A cropped detail from the scheduling interface designed for Walmart Grocery

In 2014, we were asked to help Walmart transition to responsive design. We started with the smaller Walmart Grocery site, built a pattern library, and converted the site to responsive design in three months. We finished a week ahead of schedule due to our responsive design sprint approach.

After that project, Walmart asked us to help with the main Walmart.com site starting with the complex cart and checkout process.

Walmart had recently redesigned so any responsive plans that required a full redesign were non-starters. But Walmart wasn’t looking for a quick, responsive retrofit either. They wanted to do a responsive redesign the right way, which is why they hired us to assist their team.

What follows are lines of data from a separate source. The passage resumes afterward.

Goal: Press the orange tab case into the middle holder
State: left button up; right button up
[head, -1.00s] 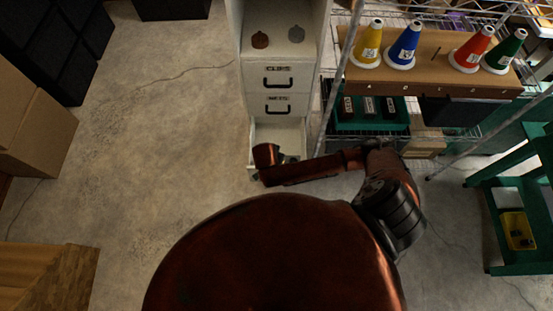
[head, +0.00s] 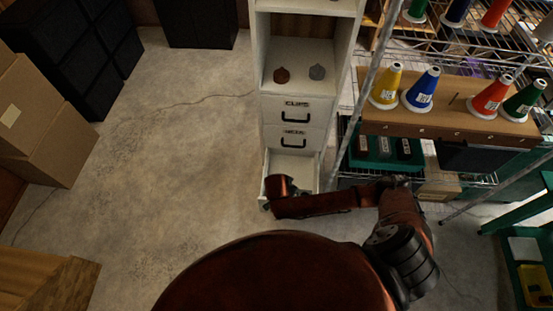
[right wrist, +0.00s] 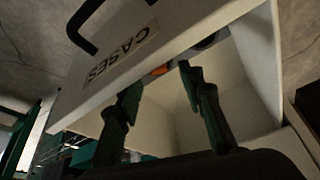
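An open, white drawer labelled CASES (right wrist: 122,52) fills much of the right wrist view; in the head view it is the open bottom drawer (head: 293,166) of a white cabinet. A small orange patch (right wrist: 160,71) shows inside it, perhaps the orange tab case, mostly hidden. My right gripper (right wrist: 160,79) is open over the drawer, its two dark green fingers apart with the orange patch beyond and between their tips. Three dark upright holders stand in a green tray on the wire rack, the middle one (head: 383,147) among them. My left gripper is not in view.
Cones of thread, including a yellow one (head: 386,86) and a blue one (head: 421,89), stand on a brown shelf (head: 450,126) above the tray. The wire rack's slanted post (head: 352,120) stands between cabinet and tray. Open floor (head: 170,160) lies left of the cabinet.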

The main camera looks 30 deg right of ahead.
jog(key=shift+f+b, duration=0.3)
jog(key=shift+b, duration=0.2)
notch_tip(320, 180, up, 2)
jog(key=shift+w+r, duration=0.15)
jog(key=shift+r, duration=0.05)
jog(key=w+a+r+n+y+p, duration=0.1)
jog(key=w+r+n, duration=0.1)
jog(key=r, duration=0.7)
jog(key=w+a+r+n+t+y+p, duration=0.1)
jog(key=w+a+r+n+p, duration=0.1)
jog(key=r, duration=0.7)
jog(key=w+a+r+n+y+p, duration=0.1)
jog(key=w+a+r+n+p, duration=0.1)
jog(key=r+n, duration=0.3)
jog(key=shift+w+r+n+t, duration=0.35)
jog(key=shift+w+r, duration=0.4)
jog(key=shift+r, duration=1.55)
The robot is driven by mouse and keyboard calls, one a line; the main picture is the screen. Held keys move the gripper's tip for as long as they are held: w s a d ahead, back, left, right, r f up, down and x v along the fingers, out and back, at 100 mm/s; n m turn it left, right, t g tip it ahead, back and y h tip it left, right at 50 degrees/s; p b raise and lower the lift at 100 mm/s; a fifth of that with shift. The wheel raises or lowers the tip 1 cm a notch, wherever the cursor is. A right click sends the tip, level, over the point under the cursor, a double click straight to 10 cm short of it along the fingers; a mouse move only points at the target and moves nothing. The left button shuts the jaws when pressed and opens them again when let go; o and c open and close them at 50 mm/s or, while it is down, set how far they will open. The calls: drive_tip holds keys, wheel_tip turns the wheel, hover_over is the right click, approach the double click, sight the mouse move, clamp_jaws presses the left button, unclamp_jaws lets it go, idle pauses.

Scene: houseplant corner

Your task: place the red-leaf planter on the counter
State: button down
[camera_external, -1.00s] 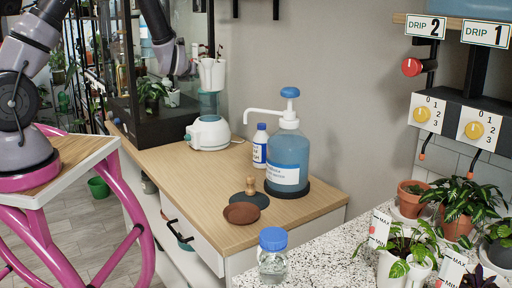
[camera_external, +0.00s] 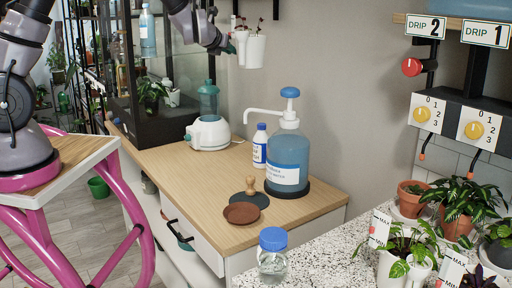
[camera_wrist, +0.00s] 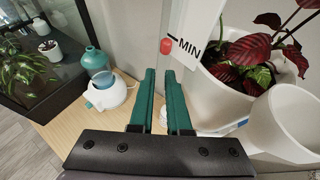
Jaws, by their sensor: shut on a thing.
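The red-leaf planter (camera_external: 256,52) is a white pot with dark red leaves. It hangs in the air above the back of the wooden cabinet top, near the wall. In the wrist view the planter (camera_wrist: 288,125) fills the right side, with a MIN gauge at its near edge. My gripper (camera_external: 229,46) is at the planter's left side and shut on it. The wrist view shows its green fingers (camera_wrist: 166,98) beside the pot; the exact contact is hidden. The speckled stone counter (camera_external: 325,255) is at lower right.
The wooden top (camera_external: 190,185) holds a white kettle-like device (camera_external: 208,133), a large pump bottle (camera_external: 288,160), a small white bottle (camera_external: 260,148) and a brown saucer (camera_external: 241,213). A blue-capped jar (camera_external: 272,255) and several potted plants stand on the counter. Dosing knobs (camera_external: 476,130) hang above it.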

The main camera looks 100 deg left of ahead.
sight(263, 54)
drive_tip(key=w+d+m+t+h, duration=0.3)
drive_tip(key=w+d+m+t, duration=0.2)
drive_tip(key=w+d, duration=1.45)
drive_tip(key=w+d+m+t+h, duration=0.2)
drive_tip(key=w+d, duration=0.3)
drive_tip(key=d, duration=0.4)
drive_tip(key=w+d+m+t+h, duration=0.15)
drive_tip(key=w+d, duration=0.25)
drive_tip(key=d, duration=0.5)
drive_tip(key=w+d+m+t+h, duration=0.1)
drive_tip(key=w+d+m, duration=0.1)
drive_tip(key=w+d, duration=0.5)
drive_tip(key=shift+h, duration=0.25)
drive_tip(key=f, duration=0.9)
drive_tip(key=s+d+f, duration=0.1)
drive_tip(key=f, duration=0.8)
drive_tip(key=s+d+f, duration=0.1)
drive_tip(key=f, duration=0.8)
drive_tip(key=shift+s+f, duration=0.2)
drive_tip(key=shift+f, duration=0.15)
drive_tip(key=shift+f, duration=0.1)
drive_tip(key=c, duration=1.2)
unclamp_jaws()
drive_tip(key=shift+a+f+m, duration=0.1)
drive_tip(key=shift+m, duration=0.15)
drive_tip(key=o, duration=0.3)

Fortunately, we have a lot of experience with what we call responsive conversions—taking a working fixed-width design and making it responsive. The key is to break the site into small design patterns and make those patterns responsive.

After we broke the designs down into constituent patterns, we built an agile sprint schedule. Responsive design sprints are powerful tools for finding the best design quickly through rapid iteration.

Like many of our projects, our responsibilities included more than the design. During our time working with Walmart Labs, we built a single-page application based on CanJS and implemented designs in Walmart’s Node.js backend system.

One of the best parts of working with Walmart was the ability to work closely with their UX team. We worked as a cohesive team with constant communication in Slack throughout the day. One of the Walmart designers embedded in our team.

It was one of the best projects we’ve ever worked on. We’re proud of how Walmart’s new responsive sites turned out.